• **DATA**
───
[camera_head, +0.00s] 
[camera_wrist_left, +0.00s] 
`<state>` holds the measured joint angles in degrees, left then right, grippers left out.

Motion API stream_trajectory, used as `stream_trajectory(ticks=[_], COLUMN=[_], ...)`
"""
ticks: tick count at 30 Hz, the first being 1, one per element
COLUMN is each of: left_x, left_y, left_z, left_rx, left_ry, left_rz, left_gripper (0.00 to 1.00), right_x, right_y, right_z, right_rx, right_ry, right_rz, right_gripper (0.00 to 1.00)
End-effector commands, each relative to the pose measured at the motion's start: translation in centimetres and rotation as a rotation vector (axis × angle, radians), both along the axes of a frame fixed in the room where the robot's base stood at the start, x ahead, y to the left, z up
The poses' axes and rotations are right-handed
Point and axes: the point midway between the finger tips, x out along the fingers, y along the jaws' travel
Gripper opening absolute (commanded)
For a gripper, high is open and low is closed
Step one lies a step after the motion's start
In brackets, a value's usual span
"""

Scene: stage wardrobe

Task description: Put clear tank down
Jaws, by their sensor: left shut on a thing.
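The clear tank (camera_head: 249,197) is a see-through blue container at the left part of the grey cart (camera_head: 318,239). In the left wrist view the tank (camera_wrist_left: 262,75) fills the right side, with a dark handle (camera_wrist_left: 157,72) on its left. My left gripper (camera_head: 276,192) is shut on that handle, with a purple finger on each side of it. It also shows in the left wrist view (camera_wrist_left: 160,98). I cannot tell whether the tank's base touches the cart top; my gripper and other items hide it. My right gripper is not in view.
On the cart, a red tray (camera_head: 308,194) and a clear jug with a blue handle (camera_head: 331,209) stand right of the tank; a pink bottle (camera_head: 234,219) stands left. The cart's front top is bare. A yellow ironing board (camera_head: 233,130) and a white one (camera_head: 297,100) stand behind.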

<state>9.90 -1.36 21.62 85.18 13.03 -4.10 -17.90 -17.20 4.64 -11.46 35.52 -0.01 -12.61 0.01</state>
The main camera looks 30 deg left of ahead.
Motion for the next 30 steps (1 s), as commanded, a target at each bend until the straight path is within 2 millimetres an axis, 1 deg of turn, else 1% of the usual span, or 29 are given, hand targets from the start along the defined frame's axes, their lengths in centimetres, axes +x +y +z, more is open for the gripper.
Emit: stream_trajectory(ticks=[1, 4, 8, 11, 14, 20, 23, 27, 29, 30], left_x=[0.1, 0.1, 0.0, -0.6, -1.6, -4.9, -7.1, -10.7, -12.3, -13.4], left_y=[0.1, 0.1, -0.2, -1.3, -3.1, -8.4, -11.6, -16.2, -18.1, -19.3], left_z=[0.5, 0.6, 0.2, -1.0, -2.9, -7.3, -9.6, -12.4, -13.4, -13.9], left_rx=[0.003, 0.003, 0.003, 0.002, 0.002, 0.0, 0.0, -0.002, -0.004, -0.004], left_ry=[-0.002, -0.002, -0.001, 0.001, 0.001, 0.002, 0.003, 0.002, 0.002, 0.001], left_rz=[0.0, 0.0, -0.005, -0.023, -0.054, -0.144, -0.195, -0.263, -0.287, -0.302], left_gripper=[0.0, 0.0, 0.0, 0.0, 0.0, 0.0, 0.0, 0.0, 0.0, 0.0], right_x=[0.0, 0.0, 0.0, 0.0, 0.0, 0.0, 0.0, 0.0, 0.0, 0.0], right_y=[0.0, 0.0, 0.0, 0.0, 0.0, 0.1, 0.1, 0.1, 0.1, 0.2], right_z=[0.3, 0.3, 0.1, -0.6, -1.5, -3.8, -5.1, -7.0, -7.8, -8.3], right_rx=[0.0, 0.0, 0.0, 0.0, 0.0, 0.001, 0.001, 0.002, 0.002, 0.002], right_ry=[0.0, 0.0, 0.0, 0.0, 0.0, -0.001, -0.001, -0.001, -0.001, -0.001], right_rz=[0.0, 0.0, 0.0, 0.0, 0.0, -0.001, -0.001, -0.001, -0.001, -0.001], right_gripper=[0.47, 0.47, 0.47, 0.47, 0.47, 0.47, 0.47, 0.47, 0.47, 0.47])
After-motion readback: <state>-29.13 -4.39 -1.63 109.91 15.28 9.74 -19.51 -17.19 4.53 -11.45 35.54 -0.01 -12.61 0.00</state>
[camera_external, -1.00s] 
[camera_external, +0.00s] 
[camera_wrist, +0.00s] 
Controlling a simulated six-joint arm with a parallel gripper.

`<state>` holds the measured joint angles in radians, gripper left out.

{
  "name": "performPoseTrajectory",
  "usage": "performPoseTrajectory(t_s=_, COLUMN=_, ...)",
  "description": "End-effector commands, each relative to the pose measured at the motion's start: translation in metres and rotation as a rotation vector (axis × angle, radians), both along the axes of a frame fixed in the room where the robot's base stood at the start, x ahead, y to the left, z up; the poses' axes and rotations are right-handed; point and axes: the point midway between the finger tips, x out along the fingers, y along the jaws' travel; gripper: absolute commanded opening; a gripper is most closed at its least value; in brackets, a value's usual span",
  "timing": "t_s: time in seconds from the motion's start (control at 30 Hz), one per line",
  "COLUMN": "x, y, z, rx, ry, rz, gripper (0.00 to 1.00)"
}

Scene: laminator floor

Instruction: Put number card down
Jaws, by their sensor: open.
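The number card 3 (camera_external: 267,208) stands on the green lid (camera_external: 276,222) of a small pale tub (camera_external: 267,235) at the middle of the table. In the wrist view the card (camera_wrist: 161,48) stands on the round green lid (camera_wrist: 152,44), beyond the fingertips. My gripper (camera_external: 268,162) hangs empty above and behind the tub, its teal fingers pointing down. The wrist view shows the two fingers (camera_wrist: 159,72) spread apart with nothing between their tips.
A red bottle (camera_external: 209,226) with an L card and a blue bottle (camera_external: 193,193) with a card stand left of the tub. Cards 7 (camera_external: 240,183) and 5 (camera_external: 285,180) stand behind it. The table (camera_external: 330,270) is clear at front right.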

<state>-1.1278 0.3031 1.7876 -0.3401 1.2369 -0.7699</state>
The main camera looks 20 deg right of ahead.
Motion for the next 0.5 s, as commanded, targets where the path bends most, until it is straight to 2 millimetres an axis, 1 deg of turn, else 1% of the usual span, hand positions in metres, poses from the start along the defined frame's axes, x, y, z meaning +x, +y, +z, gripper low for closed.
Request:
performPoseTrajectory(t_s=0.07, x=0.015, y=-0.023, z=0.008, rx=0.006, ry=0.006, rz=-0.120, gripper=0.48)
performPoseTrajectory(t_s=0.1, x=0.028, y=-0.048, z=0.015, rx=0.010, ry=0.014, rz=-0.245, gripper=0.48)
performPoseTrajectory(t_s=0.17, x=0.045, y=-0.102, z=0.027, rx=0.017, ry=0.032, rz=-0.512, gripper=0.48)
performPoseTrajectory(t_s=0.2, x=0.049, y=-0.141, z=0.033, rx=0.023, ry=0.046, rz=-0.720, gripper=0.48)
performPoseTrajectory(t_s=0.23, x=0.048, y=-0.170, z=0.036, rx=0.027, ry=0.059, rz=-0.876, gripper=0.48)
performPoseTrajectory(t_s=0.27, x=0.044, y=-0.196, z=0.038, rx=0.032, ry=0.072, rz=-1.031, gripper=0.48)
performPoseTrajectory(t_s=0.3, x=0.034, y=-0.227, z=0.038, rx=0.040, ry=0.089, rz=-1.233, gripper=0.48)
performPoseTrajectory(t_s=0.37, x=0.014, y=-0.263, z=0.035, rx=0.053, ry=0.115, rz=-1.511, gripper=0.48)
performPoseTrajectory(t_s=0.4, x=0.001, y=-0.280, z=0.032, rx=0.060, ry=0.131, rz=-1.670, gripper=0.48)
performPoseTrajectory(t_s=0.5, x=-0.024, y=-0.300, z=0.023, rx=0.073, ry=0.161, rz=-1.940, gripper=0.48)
───
• **EXERCISE GOAL**
Give back, word for word, each line from the one containing "Motion API stream_trajectory, used" down to the one containing "ticks: tick count", including those two lines.

• **SOLUTION FOR THIS TASK**
Motion API stream_trajectory, used as `stream_trajectory(ticks=[_], COLUMN=[_], ...)`
"""
ticks: tick count at 30 Hz, the first being 1, one per element

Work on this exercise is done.